Julita darf zwar noch nicht wählen am 22. September, doch die 17-Jährige interessiert sich für Politik, besonders für die Außenpolitik. Wie die Politiker denn zu Waffenlieferungen im Ausland stehen, wollte sie deshalb wissen. Auch da herrschte Einigkeit bei SPD und Grünen: Rüstungsexporte beschränken, diese transparenter gestalten und keine Lieferungen in Krisengebiete. Auch Thiesen und Heilmann stimmten dem grundsätzlich zu, wobei Heilmann sagte, dass es doch auch Einzelfälle gebe, wie Israel. Bader war vollkommen gegen Waffenlieferungen, auch Kriegseinsätze lehnen er und sein Partei ab. Seerig fand zwar auch, dass man bei Exporten in Krisengebieten vorsichtig sein musste, betonte aber auch, dass wenn Deutschland keine Waffen liefere, es andere Länder tun würden. Letzteres Argument kannte Julita schon, lehnte es aber ab. Am besten hätten ihr die Aussagen von Stahr und Finckh-Krämer gefallen, sagte sie nach der Diskussionsrunde. Vielleicht wird sie bei der U 18-Wahl einer der beiden ihre Stimme geben.

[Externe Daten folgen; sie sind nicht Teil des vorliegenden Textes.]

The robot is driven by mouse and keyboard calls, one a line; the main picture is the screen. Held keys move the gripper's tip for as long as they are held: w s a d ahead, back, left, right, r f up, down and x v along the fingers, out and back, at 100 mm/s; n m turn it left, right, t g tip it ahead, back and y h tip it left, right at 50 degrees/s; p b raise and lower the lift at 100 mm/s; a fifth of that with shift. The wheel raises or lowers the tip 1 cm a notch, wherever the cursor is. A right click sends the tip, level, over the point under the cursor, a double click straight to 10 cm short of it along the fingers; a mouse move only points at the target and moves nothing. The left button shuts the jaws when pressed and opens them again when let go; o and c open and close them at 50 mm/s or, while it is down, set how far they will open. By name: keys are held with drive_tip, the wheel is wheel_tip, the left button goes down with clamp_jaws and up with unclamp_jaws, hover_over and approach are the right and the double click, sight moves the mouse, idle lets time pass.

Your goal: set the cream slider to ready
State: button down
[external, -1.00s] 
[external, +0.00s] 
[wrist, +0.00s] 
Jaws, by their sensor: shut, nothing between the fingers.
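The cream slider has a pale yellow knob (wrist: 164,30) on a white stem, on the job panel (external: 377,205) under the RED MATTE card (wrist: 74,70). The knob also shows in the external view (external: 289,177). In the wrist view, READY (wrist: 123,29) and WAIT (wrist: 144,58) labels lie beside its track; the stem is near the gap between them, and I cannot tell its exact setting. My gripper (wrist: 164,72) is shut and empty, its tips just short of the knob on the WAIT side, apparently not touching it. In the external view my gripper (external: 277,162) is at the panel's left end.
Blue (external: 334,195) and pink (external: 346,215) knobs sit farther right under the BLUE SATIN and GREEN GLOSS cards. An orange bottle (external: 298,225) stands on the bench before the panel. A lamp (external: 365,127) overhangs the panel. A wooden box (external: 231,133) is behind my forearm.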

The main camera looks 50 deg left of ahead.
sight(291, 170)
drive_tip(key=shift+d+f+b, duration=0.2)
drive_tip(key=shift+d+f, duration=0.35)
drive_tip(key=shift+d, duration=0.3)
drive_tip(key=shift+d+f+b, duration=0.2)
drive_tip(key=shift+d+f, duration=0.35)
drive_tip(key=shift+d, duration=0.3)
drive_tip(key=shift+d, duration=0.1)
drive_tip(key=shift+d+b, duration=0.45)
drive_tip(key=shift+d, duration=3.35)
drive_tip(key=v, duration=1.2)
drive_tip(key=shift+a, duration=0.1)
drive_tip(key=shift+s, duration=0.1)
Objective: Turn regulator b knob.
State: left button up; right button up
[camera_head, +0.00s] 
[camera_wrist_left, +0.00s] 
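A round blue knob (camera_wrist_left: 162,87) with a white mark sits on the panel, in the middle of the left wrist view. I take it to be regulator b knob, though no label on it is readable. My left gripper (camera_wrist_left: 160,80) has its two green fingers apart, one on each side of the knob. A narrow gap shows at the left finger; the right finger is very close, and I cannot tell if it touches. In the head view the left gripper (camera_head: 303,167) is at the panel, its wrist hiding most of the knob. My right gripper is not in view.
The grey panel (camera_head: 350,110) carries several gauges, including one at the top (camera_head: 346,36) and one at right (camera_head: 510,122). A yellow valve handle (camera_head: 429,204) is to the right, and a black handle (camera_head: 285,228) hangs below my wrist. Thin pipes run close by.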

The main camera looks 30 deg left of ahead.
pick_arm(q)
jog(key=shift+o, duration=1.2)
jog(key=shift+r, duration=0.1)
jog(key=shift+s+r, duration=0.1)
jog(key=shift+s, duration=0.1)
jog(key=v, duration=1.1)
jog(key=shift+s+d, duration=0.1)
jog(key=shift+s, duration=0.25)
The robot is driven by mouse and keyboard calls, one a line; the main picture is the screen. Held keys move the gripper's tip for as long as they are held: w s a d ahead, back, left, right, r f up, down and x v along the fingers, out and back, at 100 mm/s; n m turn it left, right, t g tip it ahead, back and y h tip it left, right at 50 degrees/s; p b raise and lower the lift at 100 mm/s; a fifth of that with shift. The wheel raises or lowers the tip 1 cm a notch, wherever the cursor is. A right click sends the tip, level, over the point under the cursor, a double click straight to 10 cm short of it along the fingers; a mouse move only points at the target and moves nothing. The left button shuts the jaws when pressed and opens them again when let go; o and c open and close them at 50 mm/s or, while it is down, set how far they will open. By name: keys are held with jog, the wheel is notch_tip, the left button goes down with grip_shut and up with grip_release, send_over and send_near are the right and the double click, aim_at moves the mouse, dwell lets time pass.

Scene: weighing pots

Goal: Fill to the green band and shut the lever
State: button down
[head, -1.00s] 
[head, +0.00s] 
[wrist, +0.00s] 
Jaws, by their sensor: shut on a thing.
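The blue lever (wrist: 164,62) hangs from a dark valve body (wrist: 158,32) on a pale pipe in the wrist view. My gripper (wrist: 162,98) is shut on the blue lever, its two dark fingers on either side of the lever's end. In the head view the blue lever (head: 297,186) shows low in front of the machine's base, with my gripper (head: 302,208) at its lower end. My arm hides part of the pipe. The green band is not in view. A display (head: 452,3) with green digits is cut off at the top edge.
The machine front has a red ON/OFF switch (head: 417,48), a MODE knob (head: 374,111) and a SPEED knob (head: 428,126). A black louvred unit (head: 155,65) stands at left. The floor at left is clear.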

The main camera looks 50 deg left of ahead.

Auch bei Windfried Rißleben konnten Grüne und SPD punkten. Er habe vor der Podiumsdiskussion geschwankt, wen er am 22. September wählen soll, jetzt kläre sich das Bild so langsam. Vor allem die Ansichten der beiden Direktkandidatinnen über die Mieten und die Altersarmut hätten ihm gefallen, während er Heilmann vorwarf, die Probleme dort zu leugnen. „Heilmann wischt die Themen zur Seite“, fand er.